I'm now approaching the second half of Kant's major work towards being able to incorporate the whole as a key part of the theoretical framework of Contrapuntal Cartographies.
"All objects conform to our modes of cognition" (Peuquet, 2002, page 36).
But what if they don't?
I'm anticipating that, as with the first half of Kant's Critique, the second will let me start to examine things, and especially maps, in new and unforeseen ways.
Because if we go into the question of representation, for example, assuming a universal and transcendentally ideal subject, what are we to make of objects that don't seem to fit that mould?

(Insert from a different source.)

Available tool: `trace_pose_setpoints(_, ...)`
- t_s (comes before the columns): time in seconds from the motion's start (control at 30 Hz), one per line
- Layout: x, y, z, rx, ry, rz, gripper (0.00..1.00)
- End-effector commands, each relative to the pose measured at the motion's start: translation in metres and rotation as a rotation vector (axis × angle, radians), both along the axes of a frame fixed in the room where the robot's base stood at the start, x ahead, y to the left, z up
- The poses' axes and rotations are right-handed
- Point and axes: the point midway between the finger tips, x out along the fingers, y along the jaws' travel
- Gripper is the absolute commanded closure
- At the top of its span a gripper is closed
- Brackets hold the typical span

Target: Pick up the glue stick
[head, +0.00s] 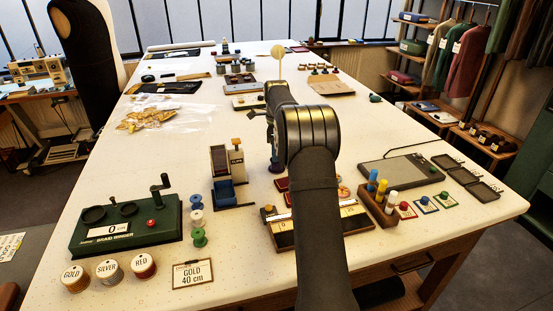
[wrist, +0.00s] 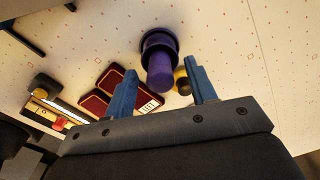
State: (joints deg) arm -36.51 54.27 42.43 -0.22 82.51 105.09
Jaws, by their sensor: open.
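A purple cylinder with a dark collar, which looks like the glue stick (wrist: 160,66), stands on the white table in the wrist view. In the head view only its dark purple lower part (head: 276,168) shows; my arm and gripper cover the rest. My gripper (wrist: 163,78) is open, its two blue fingers apart, with nothing held. In the wrist view the purple cylinder shows between and just beyond the fingertips. I cannot tell how much height separates them.
Dark red gold-edged cards (wrist: 98,101) and a small yellow-and-black item (wrist: 182,82) lie close by. A blue box stand (head: 228,180) is left in the head view, a wooden holder with coloured tubes (head: 378,204) right. The table beyond the cylinder is clear in the wrist view.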

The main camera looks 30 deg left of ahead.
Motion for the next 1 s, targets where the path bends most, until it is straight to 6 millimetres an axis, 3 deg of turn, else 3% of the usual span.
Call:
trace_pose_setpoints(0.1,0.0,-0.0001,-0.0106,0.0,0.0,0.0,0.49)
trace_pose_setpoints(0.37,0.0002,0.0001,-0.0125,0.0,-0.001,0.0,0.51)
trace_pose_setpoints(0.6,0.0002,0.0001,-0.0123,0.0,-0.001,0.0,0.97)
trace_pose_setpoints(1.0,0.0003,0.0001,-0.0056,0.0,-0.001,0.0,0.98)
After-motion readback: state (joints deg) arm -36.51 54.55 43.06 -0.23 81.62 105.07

What if not only the (indigenous) subjects we encounter, but also the objects of their belief, not only do not conform to our modes of cognition, but that the whole way of seeing is suspect?
After all, doesn't Kant's dialectic somehow lead to a monolithic god-thing in-himself? This will be something to grapple with, even as I adopt the dialectic.
For the latter represents a logical and systematic way forward in the face of conflicting spatio-temporal data of the senses. In other words alternate representations of the same phenomena.
One of those representations (e.g. property regimes in Northern British Columbia) will occupy a hegemonic position over alternate (e.g. indigenous clan) ways of seeing the very same 'thing' (the land).
The dialectic will treat the the production of maps from very distinctly interested standpoints that can be treated in object-like ways. It will, for example, equally 'objectify' both white settler and indigenous positions.
Overlaying the maps produced by each kind of object (each of which in turn 'contains' distinct modes of cognition and representation) produces, in turn, a hybrid object or 'thirdspace'.
This new, third, space is a thing-in-itself, a contrapuntal image in a Benjaminian sense, that will then be added to a new iteration of counter-mapping, cognition, objectification, and analysis.
Peuquet, Donna J. 2002. Representations of Space and Time. New York: Guilford.